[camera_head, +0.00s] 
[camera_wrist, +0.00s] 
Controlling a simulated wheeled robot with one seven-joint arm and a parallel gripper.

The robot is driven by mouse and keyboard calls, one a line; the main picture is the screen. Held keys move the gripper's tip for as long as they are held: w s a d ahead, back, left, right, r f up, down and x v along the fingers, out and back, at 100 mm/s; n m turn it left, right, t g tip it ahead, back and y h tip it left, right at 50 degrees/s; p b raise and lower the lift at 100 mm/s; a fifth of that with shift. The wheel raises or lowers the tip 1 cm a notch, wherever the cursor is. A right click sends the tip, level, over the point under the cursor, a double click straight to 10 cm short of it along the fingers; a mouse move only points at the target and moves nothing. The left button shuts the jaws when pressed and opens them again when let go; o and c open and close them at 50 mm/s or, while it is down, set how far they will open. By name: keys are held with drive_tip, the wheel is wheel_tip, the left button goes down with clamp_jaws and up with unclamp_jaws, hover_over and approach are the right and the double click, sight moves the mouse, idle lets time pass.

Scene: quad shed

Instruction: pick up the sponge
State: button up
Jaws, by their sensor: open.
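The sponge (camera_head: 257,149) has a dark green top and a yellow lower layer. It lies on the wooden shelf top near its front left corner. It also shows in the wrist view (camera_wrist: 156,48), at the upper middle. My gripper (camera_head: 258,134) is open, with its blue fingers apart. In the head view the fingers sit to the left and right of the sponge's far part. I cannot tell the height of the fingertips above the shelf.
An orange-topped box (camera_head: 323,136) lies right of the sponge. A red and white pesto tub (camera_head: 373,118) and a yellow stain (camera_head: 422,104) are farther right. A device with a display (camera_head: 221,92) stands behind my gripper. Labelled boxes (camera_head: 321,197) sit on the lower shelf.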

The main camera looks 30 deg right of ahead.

·····

Short problem: Give the complete listing a second time, exactly as it reads.

Full output:
[camera_head, +0.00s] 
[camera_wrist, +0.00s] 
Controlling a simulated wheeled robot with one seven-joint arm and a parallel gripper.

The robot is driven by mouse and keyboard calls, one a line; the main picture is the screen. Held keys move the gripper's tip for as long as they are held: w s a d ahead, back, left, right, r f up, down and x v along the fingers, out and back, at 100 mm/s; n m turn it left, right, t g tip it ahead, back and y h tip it left, right at 50 degrees/s; p b raise and lower the lift at 100 mm/s; a fifth of that with shift. The wheel raises or lowers the tip 1 cm a notch, wherever the cursor is. A right click sends the tip, level, over the point under the cursor, a double click straight to 10 cm short of it along the fingers; a mouse move only points at the target and moves nothing. The left button shuts the jaws when pressed and opens them again when let go; o and c open and close them at 50 mm/s or, while it is down, set how far they will open. By name: keys are held with drive_tip, the wheel is wheel_tip, the left button goes down with clamp_jaws and up with unclamp_jaws, hover_over and approach are the right and the double click, sight moves the mouse, idle lets time pass.

Scene: quad shed

Instruction: pick up the sponge
State: button up
Jaws, by their sensor: open.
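The sponge (camera_head: 257,149) has a dark green top and a yellow lower layer. It lies on the wooden shelf top near its front left corner. It also shows in the wrist view (camera_wrist: 156,48), at the upper middle. My gripper (camera_head: 258,134) is open, with its blue fingers apart. In the head view the fingers sit to the left and right of the sponge's far part. I cannot tell the height of the fingertips above the shelf.
An orange-topped box (camera_head: 323,136) lies right of the sponge. A red and white pesto tub (camera_head: 373,118) and a yellow stain (camera_head: 422,104) are farther right. A device with a display (camera_head: 221,92) stands behind my gripper. Labelled boxes (camera_head: 321,197) sit on the lower shelf.

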The main camera looks 30 deg right of ahead.

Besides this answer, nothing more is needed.